Not identifying your potential target markets
Whatever your business idea, considering whether the product or service you’ll be offering has a viable existing market is absolutely essential. In order to make sure your business will be financially viable, you’ll need to research who your potential customers might be, how large this group is and, perhaps most importantly, why they would be inclined to use your business. Without this information, you’ll have very little indication of how financially viable your enterprise idea is, meaning the chances of failure are higher.
Not finding out who the competition is
When you’re starting a business, it can be easy to get carried away with the services and product you’ll be offering. Many may find it hard to see any visible competition, viewing their ideas, services, or products as unique with no actual proof or sources of justification. The fact is, however innovative or special you view your product or services, competition will most likely exist, and ignoring this is another likely route to failure.
Competitor analysis ties in with target market analysis, and you should ask yourself a few questions about your business. Which companies does your target market use? Which of these offer similar services to your enterprise? How is what you’re offering distinct from your competitors? Why, when faced with multiple options, would a consumer choose you over any of your competitors?
Not analysing your weaknesses
As well as listing your strengths – why customers should use your service, what advantages your service has over competitors, how your service differs from the existing market – it’s of equal importance to list your weaknesses.
It can sometimes be difficult to see potential flaws or problems with your own business idea or service, which is why it’s often a good idea to seek impartial advice. This could be from a friend, a previous business partner, or even from a business adviser at a high street bank. Having a fresh set of eyes look at your enterprise idea could help reveal any areas that you may not have previously considered, allowing you to make necessary and important changes.
Writing an unrealistic business plan
After analysing your target market, competitors, strengths and weaknesses, you’ll need to write a business plan. This will detail what you set out to achieve, in terms of incomings, outgoings, growth and customer awareness.
However, it’s important to ensure that any business plan you write out is realistic.
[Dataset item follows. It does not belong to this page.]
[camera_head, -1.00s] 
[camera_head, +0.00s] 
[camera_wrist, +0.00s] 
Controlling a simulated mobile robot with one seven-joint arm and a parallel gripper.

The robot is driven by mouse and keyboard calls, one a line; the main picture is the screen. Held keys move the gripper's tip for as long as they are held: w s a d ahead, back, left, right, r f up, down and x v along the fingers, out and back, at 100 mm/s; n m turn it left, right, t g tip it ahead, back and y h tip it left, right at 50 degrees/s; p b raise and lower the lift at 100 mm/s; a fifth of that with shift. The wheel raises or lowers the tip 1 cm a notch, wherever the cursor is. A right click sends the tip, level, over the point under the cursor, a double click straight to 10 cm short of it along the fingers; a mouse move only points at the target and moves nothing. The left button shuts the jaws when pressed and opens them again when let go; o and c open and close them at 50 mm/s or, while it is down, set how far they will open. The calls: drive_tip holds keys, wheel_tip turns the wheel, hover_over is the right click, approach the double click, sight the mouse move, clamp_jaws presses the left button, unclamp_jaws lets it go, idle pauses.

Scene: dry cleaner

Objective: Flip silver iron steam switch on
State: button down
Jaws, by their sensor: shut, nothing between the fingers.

Setting goals that are too ambitious or unattainable can leave your business vulnerable should these not be reached, both financially and in reputation stakes. Again, not reaching your initial targets could also have a negative effect on your own confidence in your enterprise, as well as any other members of staff you employ.
In order to avoid this, it’s a good idea to set targets that you know you can achieve, and be realistic. Don’t make any huge plans for expansion, and don’t overestimate how much money your business is likely to make. Remember that starting out a business can often be a slow process, and it may take time for the profits you’d like to see to be made.
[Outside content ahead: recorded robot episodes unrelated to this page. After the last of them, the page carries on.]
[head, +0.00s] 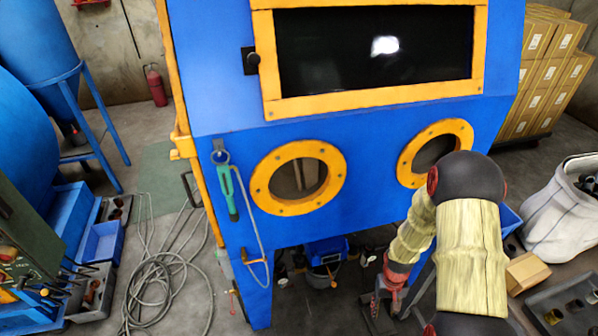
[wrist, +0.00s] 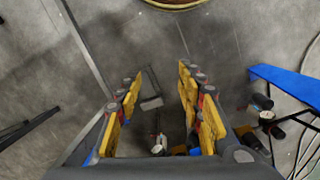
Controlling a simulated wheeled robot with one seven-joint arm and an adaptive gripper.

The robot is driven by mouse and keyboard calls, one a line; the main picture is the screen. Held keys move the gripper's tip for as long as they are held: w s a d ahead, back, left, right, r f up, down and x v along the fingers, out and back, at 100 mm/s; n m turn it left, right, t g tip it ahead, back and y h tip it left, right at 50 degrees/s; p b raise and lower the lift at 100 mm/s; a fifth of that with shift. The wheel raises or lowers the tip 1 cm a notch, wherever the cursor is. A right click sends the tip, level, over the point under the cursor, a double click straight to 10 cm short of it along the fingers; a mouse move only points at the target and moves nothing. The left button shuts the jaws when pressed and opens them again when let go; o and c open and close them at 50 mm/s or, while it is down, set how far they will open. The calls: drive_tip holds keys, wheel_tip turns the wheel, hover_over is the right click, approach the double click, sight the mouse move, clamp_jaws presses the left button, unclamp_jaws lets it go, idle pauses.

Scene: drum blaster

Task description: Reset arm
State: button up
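My arm (head: 470,250) shows at the right of the head view, with pale yellowish sleeves and a dark round elbow. It is bent, with the forearm pointing down in front of the blue cabinet. My gripper (head: 383,300) is low beside the cabinet's lower right part, small and partly hidden by the arm. In the wrist view my gripper (wrist: 160,78) has its two yellow-padded fingers apart. Nothing is held between them; grey floor shows through the gap.
The blue blasting cabinet (head: 370,130) has an orange-framed window and two round orange ports. Cable coils (head: 165,285) lie on the floor at left. A red extinguisher (head: 156,86) stands behind. A white sack (head: 565,210), a cardboard box (head: 526,272) and stacked cartons (head: 550,75) are at right.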

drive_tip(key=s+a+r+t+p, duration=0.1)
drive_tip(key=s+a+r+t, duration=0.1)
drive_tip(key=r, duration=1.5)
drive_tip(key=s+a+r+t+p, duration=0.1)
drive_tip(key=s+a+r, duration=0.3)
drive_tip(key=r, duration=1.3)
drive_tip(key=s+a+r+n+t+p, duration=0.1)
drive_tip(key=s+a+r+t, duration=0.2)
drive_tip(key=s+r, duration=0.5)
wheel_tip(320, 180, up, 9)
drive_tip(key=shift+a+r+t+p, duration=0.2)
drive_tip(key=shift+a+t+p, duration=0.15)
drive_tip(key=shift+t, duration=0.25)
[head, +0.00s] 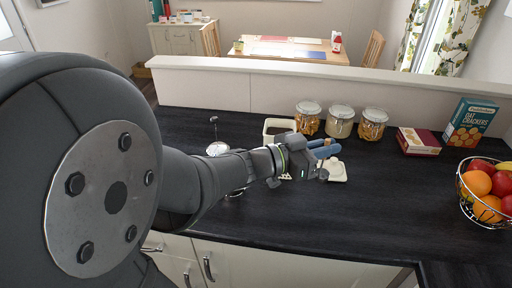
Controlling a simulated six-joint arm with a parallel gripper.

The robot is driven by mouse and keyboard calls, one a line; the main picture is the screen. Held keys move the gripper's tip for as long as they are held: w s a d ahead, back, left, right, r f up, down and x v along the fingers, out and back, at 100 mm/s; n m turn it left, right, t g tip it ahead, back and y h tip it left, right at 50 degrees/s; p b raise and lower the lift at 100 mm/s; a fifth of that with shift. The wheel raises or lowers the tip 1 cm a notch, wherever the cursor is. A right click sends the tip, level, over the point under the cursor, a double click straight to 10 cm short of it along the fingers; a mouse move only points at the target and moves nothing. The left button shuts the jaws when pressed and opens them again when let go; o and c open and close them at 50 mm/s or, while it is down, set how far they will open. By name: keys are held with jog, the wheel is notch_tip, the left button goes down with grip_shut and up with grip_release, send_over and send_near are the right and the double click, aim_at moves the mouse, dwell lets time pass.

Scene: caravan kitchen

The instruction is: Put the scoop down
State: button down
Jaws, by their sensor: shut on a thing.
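My gripper (327,152) is over the middle of the dark worktop, its blue fingers pointing right. It is shut on a thing, which I take to be the scoop; only a small tan piece (327,142) shows at the fingers, and the rest is hidden. A cream, flat, shallow piece (337,172) lies on the worktop just beyond and below the fingers, partly covered by them. I cannot tell whether the held thing touches it. A cream open container (268,126) with dark contents stands behind my wrist.
Three lidded glass jars (341,122) stand along the back ledge. A dark red box (418,141), a cracker box (470,122) and a wire fruit basket (484,196) are at the right. A metal vessel with a plunger knob (217,148) is partly behind my arm. The front-right worktop (390,210) is clear.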

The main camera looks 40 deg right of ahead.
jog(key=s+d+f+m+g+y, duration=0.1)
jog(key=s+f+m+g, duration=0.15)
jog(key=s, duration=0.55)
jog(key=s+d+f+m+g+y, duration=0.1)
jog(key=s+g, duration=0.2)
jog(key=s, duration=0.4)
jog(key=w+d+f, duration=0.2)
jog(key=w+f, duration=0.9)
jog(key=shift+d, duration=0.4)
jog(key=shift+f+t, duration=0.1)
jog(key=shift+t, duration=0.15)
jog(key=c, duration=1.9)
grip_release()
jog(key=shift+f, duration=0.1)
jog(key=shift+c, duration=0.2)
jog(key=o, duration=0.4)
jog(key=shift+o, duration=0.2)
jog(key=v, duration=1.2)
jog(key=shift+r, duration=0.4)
Dismissing outside funding opportunities
Not seeking outside funding, and attempting to fund a business out of your own pocket or on predicted profits can leave your business on shaky ground. Although you may have done your best to plan your incomings and outgoings, there’s always the risk that this forecast may not come into fruition, leaving you and your business in a tricky financial situation.
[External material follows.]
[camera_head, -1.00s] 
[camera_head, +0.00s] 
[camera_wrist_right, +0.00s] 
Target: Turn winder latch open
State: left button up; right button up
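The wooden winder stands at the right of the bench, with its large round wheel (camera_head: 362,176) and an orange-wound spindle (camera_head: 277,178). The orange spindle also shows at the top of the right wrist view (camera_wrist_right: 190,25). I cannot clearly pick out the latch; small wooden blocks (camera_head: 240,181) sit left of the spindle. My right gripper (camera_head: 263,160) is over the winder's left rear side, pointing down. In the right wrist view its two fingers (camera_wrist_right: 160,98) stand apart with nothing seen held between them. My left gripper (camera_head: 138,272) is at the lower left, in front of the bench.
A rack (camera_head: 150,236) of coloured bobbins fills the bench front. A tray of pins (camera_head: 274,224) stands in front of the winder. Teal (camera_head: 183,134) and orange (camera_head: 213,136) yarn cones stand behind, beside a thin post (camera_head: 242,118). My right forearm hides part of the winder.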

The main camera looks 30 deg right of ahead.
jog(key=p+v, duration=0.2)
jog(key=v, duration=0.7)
For this reason, looking for outside sources of funding should always be considered. Whether it’s a commercial mortgage to help finance the purchase of property, a loan from a high street bank, or money earned via an online crowdfunding campaign, many opportunities exist for new businesses to find extra sources of capital. You never know what might happen in the future, so having that little extra source of money to fall back on shouldn’t be dismissed.
Registering the wrong type of company
Presuming your business plan is viable, you have a valid target consumer base, and you have the necessary funding, you’ll need to register your company. When doing this, you’ll be given the option of registering as a sole trader, partnership, or limited company, each of which have very different implications for your company.
For example, registering as a sole trader means that you alone will be responsible for the entire business. This means that in the eventuality your business incurred unpayable debt, your own property could be seized to cover this. Registering as a partnership means this responsibility is shared amongst any named partners, as are tax obligations. Meanwhile, having a limited company status on your business means that profits and debts are linked to the company rather than any one person, meaning your personal finances will not be affected should the enterprise enter into financial difficulties, unless you have given a personal guarantee to secure any funding
Based on this, when registering you’ll need to consider exactly what kinds of responsibilities you’re willing to sign yourself up for. If you’re unsure, seeking advice from a business consultant is advisable.
Starting a business can be an exciting time, but it’s important to remember not to become too overconfident or overzealous in your planning. However, considering all eventualities, seeking outside help, and picking through your finances with a fine toothed comb should ensure your business idea is solid, viable, and mistake free from the outset.